(Given instruction):
Render the material again word for word, skipping the pictures in it.

(Data section):

::::

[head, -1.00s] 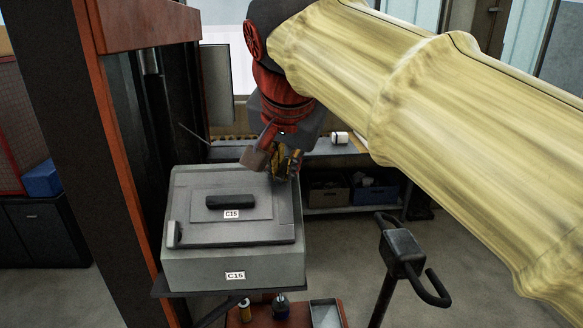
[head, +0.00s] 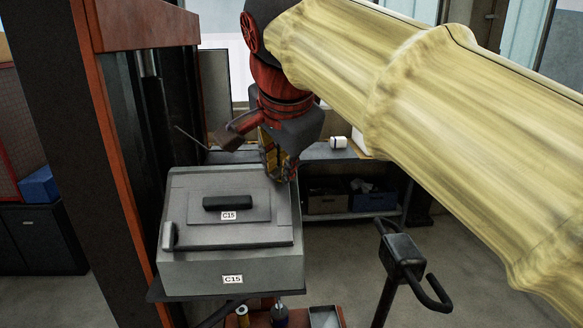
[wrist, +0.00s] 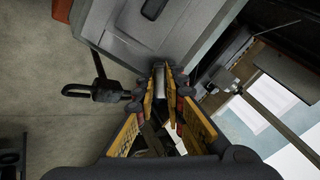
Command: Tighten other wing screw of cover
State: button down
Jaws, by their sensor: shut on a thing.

::::

(Full answer):
[head, -1.00s] 
[head, +0.00s] 
[wrist, +0.00s] 
Command: Tighten other wing screw of cover
State: button down
Jaws, by their sensor: shut on a thing.

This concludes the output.